INSTRUCTIONS TO FOLLOW — Examine the records and identify each line that includes the string "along". Copy those lines.

[START TASK DATA]

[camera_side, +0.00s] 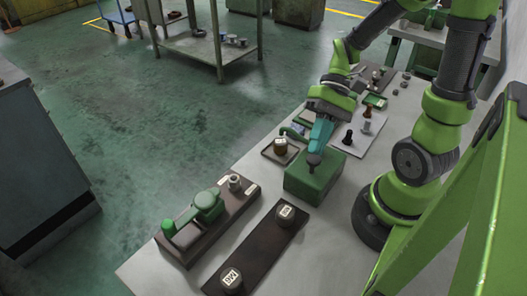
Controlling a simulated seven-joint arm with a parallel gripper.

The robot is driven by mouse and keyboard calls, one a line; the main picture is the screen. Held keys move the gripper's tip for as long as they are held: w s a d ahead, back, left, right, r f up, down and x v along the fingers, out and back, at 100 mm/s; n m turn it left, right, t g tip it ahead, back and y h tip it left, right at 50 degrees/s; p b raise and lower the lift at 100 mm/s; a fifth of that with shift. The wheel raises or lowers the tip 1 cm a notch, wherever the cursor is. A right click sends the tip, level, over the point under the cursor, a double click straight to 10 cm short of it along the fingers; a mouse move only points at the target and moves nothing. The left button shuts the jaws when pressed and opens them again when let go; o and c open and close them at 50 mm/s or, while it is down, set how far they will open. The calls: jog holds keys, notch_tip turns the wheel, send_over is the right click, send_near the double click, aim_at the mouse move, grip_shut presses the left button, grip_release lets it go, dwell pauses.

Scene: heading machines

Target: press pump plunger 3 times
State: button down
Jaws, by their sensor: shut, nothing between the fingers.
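A green box-shaped pump body (308,184) stands on the grey worktable in the middle of the side view. A small dark plunger knob (314,159) shows on its top. My teal gripper (317,148) points down right above the knob, with its fingers shut and nothing held between them. The fingertips are at the knob or very close to it. I cannot tell whether they touch, nor how far the plunger is pushed in.
A brown board with green parts (208,216) and a dark plate with labelled knobs (257,248) lie at the front. A small tray (268,153) sits left of the pump. A pale board (352,142) with dark and brown pieces lies behind it.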

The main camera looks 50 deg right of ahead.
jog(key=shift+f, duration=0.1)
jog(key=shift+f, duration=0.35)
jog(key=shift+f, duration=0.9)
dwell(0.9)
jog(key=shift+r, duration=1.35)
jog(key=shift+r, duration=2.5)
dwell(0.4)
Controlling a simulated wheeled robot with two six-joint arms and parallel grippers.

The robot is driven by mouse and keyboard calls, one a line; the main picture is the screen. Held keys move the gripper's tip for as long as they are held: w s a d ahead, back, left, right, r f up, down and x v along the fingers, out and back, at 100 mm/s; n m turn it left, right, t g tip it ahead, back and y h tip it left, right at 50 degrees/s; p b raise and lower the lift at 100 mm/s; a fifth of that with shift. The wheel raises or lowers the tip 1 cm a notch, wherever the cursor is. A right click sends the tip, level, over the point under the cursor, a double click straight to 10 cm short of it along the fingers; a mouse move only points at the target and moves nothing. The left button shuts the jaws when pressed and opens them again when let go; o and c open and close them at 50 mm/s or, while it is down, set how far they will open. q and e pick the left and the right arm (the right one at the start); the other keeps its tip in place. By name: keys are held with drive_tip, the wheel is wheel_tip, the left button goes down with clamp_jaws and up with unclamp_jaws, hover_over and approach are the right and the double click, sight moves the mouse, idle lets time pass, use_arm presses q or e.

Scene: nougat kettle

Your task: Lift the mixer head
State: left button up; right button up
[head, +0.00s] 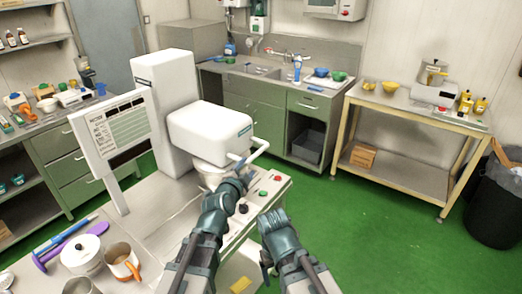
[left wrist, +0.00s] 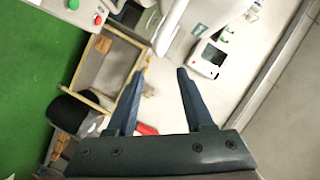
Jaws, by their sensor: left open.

[END TASK DATA]

SOLUTION —
The robot is driven by mouse and keyboard calls, one a line; the main picture is the screen. Held keys move the gripper's tip for as long as they are held: w s a d ahead, back, left, right, r f up, down and x v along the fingers, out and back, at 100 mm/s; n m turn it left, right, t g tip it ahead, back and y h tip it left, right at 50 degrees/s; p b raise and lower the lift at 100 mm/s; a fifth of that with shift. The wheel raises or lowers the tip 1 cm a notch, wherever the cursor is. A right click sends the tip, level, over the point under the cursor, a double click straight to 10 cm short of it along the fingers; a mouse move only points at the target and moves nothing. The left button shuts the jaws when pressed and opens them again when let go; o and c open and close them at 50 mm/s or, while it is down, set how far they will open. The calls: jog holds keys, notch_tip turns the wheel, send_over is the right click, send_near the double click, aim_at the mouse move, grip_shut presses the left button, grip_release lets it go, dwell pauses.
The robot is driven by mouse and keyboard calls, one a line; the main picture is the screen. Held keys move the gripper's tip for as long as they are held: w s a d ahead, back, left, right, r f up, down and x v along the fingers, out and back, at 100 mm/s; n m turn it left, right, t g tip it ahead, back and y h tip it left, right at 50 degrees/s; p b raise and lower the lift at 100 mm/s; a fifth of that with shift. The wheel raises or lowers the tip 1 cm a notch, wherever the cursor is. A right click sends the tip, level, over the point under the cursor, a double click straight to 10 cm short of it along the fingers; a mouse move only points at the target and moves nothing. The left button shuts the jaws when pressed and opens them again when let go; o and c open and close them at 50 mm/s or, while it is down, set how far they will open. q and e pick the left and the right arm (the right one at the start); the other keeps its tip in place. By name: keys are held with drive_tip, the wheel is wheel_tip, the left button goes down with clamp_jaws and up with unclamp_jaws, hover_over and approach are the right and the double click, sight moves the mouse, idle lets time pass, use_arm presses q or e.

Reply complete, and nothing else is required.